Medusa and Athena
By Glenn Hefley © 2011
It is difficult to transcribe, from across time, the myths of the Ancient Greeks and Romans, even more difficult to grasp the full meaning. All that we can do is attempt to understand the myths from what we know about the people, the culture and the values those people had at the time of the telling. We also have to keep in mind, especially with the Ancient myths, that these stories were as much art as they were religion, and like art, often sought to render meaning that the people did not possess at the time of the telling – to bring to the populous a new perspective – so, it is very likely that the full meaning of some of these myths, was not understood by the original audiences. All we have is perspectives. So this writing will not be a conclusive evaluation of Medusa’s story, only a perspective.

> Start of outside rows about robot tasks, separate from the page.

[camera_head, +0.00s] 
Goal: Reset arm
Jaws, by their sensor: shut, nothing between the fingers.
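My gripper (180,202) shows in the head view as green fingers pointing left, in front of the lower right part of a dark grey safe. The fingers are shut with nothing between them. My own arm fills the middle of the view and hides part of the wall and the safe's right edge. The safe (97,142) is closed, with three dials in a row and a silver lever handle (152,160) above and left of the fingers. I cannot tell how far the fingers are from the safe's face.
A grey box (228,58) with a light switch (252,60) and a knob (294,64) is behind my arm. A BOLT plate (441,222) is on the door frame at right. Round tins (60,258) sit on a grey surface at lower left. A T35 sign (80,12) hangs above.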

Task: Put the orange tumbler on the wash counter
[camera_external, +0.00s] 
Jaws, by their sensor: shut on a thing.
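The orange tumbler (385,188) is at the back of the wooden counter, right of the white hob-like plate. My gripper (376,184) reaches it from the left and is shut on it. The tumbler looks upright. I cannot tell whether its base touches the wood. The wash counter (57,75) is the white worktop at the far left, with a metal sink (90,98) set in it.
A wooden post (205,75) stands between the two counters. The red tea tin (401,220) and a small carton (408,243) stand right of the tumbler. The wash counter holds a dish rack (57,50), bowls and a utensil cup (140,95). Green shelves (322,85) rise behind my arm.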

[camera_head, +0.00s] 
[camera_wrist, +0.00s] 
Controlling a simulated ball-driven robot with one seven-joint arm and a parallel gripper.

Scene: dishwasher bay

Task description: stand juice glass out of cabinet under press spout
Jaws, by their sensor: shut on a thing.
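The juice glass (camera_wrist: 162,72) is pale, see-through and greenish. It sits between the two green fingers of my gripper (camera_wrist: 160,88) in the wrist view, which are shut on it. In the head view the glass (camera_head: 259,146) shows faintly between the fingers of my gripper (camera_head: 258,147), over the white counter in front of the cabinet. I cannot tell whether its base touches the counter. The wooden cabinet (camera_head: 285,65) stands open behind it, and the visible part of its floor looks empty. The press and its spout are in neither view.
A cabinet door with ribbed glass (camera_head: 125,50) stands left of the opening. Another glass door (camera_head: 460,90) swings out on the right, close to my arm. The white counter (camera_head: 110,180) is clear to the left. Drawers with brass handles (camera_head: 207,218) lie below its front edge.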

The story of Medusa, by the poet Ovid, is one that deserves a closer examination, much closer than is popularly rendered by our own storytellers. The origin story of Medusa is rarely told at all, we are only introduced to the monster, and the terrible weapon of her gaze; given to us as the monster in the story of Perseus. Perseus sets out on the task of acquiring Medusa’s head. When Perseus makes the boast that he will acquire this terrible weapon, it is the vainglory of youth, which pushes him to set this term for himself. Thousands of the best warriors in the world had already gone before him with the same claim, and never returned from the island where Medusa made her home. Perseus, another son of Zeus, is young, untried and overly protective of his mother. In other words, Perseus is a boy, not a man. He is innocent, not only of the true nature of the course he set himself on, but ignorant of the power he has set out to acquire.